民法709条は、「故意又は過失によって他人の権利又は法律上保護される利益を侵害した者は、これによって生じた損害を賠償する責任を負う。」と定めています。
民法415条と民法709条を比べれば明らかなように、契約が守れなかった場合には過失がなくても賠償する、契約と無関係に他人に損害を発生させたときには故意か過失があった場合に賠償する、というように、民法は定めているのです。
しかし、それを、なぜか、契約がある場合も過失がある場合に限って賠償責任が生じる、というように法律学者が勝手に主張し、裁判所も法律を無視してそのような判決を出してきたというのが、これまでの経緯なのです。
民法415条は、平成16年に改正されています。
これは、「口語化」といわれるもので、わかりやすい言葉に改正しようとするものです。
平成16年改正前の民法415条は次の規定でした。
「債務者カ其債務ノ本旨ニ従ヒタル履行ヲ為ササルトキハ債権者ハ其損害ノ賠償ヲ請求スルコトヲ得
債務者ノ責ニ帰スヘキ事由ニ因リテ履行ヲ為スコト能ハサルニ至リタルトキ亦同シ」
現在の民法415条は先に書いたように
「債務者がその債務の本旨に従った履行をしないときは、債権者は、これによって生じた損害の賠償を請求することができる。債務者の責めに帰すべき事由によって履行をすることができなくなったときも、同様とする。」
ですから、意味は同じです。
この平成16年の改正のさいに、当初は、
「債務者がその債務の本旨に従った履行をしないとき、又はその履行をすることができなくなったときは、債権者は、これによって生じた損害の賠償を請求することができる。ただし、その債務の不履行が債務者の責めに帰することができない事由によるものであるときは、この限りでない。」
というように改正する案が示されました。
2文目を見るとわかるように、「債務の不履行が債務者の責めに帰することができない」場合には、履行ができなくなったときに限らず、賠償責任がないとするものです。

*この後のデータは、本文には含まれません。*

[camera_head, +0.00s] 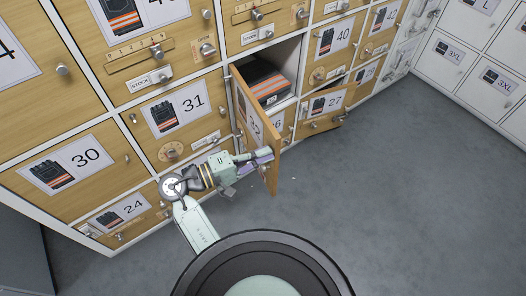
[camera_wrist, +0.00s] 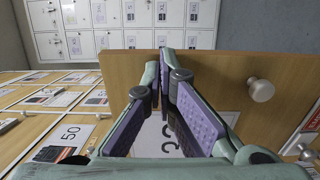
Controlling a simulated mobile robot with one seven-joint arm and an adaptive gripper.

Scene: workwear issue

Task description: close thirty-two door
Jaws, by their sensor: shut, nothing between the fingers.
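The thirty-two door (camera_head: 256,120) stands swung wide open from its compartment, with its numbered outer face towards the left. Inside the open compartment lies a dark packet with orange and grey stripes (camera_head: 265,82). My gripper (camera_head: 264,155) is shut and empty at the lower part of the door's outer face. In the wrist view the shut fingers (camera_wrist: 166,70) lie in front of the wooden door (camera_wrist: 215,70), over its partly hidden number label. The door's round knob (camera_wrist: 261,90) is right of the fingers. I cannot tell whether the fingertips touch the door.
Door 31 (camera_head: 180,115) is shut, left of the opening. Door 27 (camera_head: 322,112), low on the right, stands slightly ajar. White lockers (camera_head: 485,60) line the wall at right. The grey floor (camera_head: 400,190) in front and to the right is clear.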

改正前の民法の定めを無視した法律学者の主張や裁判所の判決にあうように、内容まで改正しようとしたのです。
しかし、最終的にはこの改正案は採用されず、意味を変えない口語化の改正がおこなわれたわけです。
それにもかかわらず、まだ、契約が守れなくても過失がなければ責任がないという考え方が法律学者や裁判所の判決では当然のようにまかりとおっているのです。
平成21年4月19日の日本経済新聞に掲載された記事は、契約が守れなかった場合には過失がなくても賠償責任が生じるということをもっとはっきりと法律に書き込むことによって、法律を無視してきた裁判所の判決を正そうとするものです。
このブログの前のエントリーでは、法律を無視して裁判所が法律とは違う判決してきており、この判決にそって法律を改正しようという提案が法律学者からなされている状況について紹介しました。
http://ameblo.jp/logic--star/entry-10159508529.html
これとはまったく逆の動きです。
前のエントリーにも書きましたが、わたしは、どちからといえば、法律を無視した判決にもとづいて法律を改正するよりも、法律を無視した判決がなされることのないよう現在の法律の内容を変えることなくより明確にするほうを支持します。
日本の法律は高度に整合性がとれており、それにもかかわらず、たまに裁判官が、直感的な思いつきで法律を無視したり、法律の規定に気づかずに、おかしな判決を書いている、というのが実態だと思っています。
今朝の新聞記事をみて、少し安心したところです。